Task goal -
Pick out the lines in the listing below that contain the word "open" and copy them.
-- start Data lines --
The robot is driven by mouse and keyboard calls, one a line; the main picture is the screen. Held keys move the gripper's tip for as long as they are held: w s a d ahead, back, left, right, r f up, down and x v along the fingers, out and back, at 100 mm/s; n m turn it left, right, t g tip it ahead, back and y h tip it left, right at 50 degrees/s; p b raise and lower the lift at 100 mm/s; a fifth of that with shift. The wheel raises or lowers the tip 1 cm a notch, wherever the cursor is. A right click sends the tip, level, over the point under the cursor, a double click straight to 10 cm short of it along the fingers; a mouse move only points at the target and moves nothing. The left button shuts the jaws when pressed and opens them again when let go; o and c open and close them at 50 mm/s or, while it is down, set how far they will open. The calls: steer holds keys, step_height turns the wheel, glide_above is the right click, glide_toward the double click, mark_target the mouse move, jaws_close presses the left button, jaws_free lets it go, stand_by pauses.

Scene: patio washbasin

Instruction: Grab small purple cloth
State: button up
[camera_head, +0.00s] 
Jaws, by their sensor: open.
-- end Data lines --
Expected answer -
The robot is driven by mouse and keyboard calls, one a line; the main picture is the screen. Held keys move the gripper's tip for as long as they are held: w s a d ahead, back, left, right, r f up, down and x v along the fingers, out and back, at 100 mm/s; n m turn it left, right, t g tip it ahead, back and y h tip it left, right at 50 degrees/s; p b raise and lower the lift at 100 mm/s; a fifth of that with shift. The wheel raises or lowers the tip 1 cm a notch, wherever the cursor is. A right click sends the tip, level, over the point under the cursor, a double click straight to 10 cm short of it along the fingers; a mouse move only points at the target and moves nothing. The left button shuts the jaws when pressed and opens them again when let go; o and c open and close them at 50 mm/s or, while it is down, set how far they will open. The calls: steer holds keys, step_height turns the wheel, glide_above is the right click, glide_toward the double click, mark_target the mouse move, jaws_close presses the left button, jaws_free lets it go, stand_by pauses.
Jaws, by their sensor: open.

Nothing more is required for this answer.